■ **What to work on**:
Transcribe all of the data exactly. Omit the pictures.

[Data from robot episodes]
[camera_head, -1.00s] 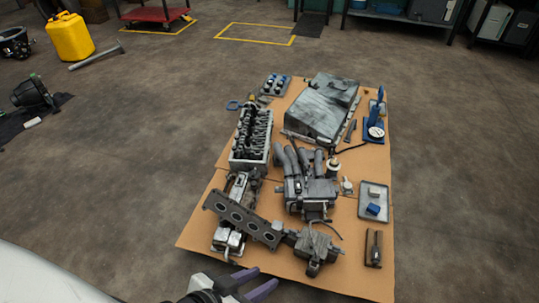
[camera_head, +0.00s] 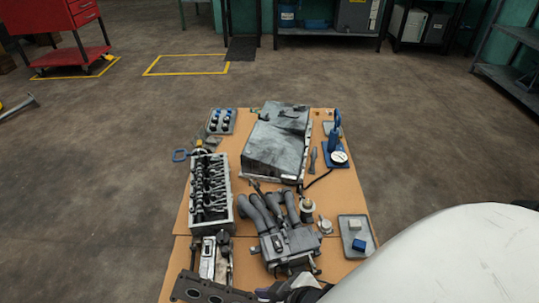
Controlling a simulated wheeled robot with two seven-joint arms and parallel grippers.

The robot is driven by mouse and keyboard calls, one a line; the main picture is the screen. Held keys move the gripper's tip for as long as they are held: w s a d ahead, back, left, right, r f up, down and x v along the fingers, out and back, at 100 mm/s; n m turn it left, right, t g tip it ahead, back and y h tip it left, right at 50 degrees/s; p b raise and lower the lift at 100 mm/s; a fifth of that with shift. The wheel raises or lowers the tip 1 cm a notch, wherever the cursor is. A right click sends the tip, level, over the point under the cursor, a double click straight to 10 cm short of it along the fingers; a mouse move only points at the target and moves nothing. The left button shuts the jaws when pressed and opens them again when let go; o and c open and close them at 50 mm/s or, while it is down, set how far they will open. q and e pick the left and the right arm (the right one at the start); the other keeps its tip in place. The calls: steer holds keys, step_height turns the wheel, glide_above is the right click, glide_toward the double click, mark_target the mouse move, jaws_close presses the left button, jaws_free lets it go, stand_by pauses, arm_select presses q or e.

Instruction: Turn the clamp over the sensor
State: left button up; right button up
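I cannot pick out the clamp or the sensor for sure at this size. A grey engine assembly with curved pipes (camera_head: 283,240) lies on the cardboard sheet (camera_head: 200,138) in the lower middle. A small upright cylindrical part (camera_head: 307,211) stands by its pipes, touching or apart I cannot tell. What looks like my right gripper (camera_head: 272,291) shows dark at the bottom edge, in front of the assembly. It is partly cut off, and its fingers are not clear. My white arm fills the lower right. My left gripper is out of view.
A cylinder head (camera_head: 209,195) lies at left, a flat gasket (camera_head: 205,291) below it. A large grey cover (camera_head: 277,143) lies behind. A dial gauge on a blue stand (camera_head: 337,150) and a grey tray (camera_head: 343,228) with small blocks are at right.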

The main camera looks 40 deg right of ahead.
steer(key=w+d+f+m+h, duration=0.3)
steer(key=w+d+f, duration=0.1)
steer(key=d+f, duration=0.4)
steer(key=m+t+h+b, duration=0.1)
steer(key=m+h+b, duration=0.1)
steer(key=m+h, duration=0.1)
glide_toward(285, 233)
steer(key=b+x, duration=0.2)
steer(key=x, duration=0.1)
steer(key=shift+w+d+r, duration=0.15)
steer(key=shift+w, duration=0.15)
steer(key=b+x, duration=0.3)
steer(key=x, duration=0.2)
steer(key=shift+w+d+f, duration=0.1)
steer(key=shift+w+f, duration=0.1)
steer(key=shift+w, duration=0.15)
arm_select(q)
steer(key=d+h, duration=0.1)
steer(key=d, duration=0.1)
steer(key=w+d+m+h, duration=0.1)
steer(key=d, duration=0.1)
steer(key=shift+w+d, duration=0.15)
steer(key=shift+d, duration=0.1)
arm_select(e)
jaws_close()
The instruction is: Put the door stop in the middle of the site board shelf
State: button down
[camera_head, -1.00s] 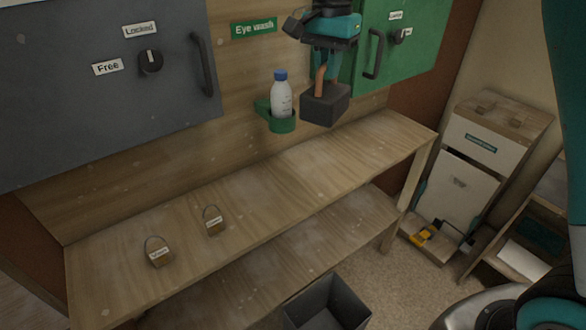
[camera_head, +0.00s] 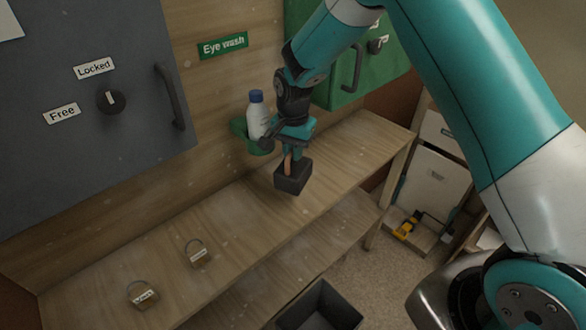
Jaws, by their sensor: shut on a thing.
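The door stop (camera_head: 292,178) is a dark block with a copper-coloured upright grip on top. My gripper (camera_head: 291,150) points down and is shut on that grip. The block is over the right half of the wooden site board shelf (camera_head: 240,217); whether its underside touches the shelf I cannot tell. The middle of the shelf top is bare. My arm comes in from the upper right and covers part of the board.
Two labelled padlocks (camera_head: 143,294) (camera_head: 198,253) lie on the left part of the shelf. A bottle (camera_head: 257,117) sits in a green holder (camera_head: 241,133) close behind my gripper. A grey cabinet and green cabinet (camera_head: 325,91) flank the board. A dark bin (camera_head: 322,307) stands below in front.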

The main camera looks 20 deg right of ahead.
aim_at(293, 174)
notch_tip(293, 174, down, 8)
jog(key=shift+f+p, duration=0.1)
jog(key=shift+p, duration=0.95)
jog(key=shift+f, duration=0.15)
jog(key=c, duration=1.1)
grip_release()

■ **Answer to this problem**:
[camera_head, -1.00s] 
[camera_head, +0.00s] 
Controlling a simulated wheeled robot with two seven-joint arms and parallel grippers.

The robot is driven by mouse and keyboard calls, one a line; the main picture is the screen. Held keys move the gripper's tip for as long as they are held: w s a d ahead, back, left, right, r f up, down and x v along the fingers, out and back, at 100 mm/s; n m turn it left, right, t g tip it ahead, back and y h tip it left, right at 50 degrees/s; p b raise and lower the lift at 100 mm/s; a fifth of that with shift. The wheel raises or lowers the tip 1 cm a notch, wherever the cursor is. A right click sends the tip, level, over the point under the cursor, a double click straight to 10 cm short of it along the fingers; a mouse move only points at the target and moves nothing. The left button shuts the jaws when pressed and opens them again when let go; o and c open and close them at 50 mm/s or, while it is down, set how far they will open. q and e pick the left and the right arm (the right one at the start); the other keeps its tip in place. The calls: steer holds keys, step_height turns the wheel, glide_above is the right click, glide_toward the double click, mark_target the mouse move, jaws_close presses the left button, jaws_free lets it go, stand_by pauses, arm_select presses q or e.

Instruction: Turn the clamp over the sensor
State: left button up; right button up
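I cannot pick out the clamp or the sensor for sure at this size. A grey engine assembly with curved pipes (camera_head: 283,240) lies on the cardboard sheet (camera_head: 200,138) in the lower middle. A small upright cylindrical part (camera_head: 307,211) stands by its pipes, touching or apart I cannot tell. What looks like my right gripper (camera_head: 272,291) shows dark at the bottom edge, in front of the assembly. It is partly cut off, and its fingers are not clear. My white arm fills the lower right. My left gripper is out of view.
A cylinder head (camera_head: 209,195) lies at left, a flat gasket (camera_head: 205,291) below it. A large grey cover (camera_head: 277,143) lies behind. A dial gauge on a blue stand (camera_head: 337,150) and a grey tray (camera_head: 343,228) with small blocks are at right.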

The main camera looks 40 deg right of ahead.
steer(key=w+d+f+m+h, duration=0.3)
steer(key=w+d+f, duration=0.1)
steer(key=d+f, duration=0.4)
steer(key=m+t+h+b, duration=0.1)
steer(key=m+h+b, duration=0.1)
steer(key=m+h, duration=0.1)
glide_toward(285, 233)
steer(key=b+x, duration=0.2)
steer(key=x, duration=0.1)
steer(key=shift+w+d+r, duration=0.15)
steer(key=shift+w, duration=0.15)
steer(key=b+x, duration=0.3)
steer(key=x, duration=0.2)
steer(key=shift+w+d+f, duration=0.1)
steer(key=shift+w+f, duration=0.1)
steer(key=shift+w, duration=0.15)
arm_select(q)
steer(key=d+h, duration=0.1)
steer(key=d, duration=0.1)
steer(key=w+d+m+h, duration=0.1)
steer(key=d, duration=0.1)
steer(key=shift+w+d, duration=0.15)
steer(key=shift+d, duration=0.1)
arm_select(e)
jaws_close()
The instruction is: Put the door stop in the middle of the site board shelf
State: button down
[camera_head, -1.00s] 
[camera_head, +0.00s] 
Jaws, by their sensor: shut on a thing.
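The door stop (camera_head: 292,178) is a dark block with a copper-coloured upright grip on top. My gripper (camera_head: 291,150) points down and is shut on that grip. The block is over the right half of the wooden site board shelf (camera_head: 240,217); whether its underside touches the shelf I cannot tell. The middle of the shelf top is bare. My arm comes in from the upper right and covers part of the board.
Two labelled padlocks (camera_head: 143,294) (camera_head: 198,253) lie on the left part of the shelf. A bottle (camera_head: 257,117) sits in a green holder (camera_head: 241,133) close behind my gripper. A grey cabinet and green cabinet (camera_head: 325,91) flank the board. A dark bin (camera_head: 322,307) stands below in front.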

The main camera looks 20 deg right of ahead.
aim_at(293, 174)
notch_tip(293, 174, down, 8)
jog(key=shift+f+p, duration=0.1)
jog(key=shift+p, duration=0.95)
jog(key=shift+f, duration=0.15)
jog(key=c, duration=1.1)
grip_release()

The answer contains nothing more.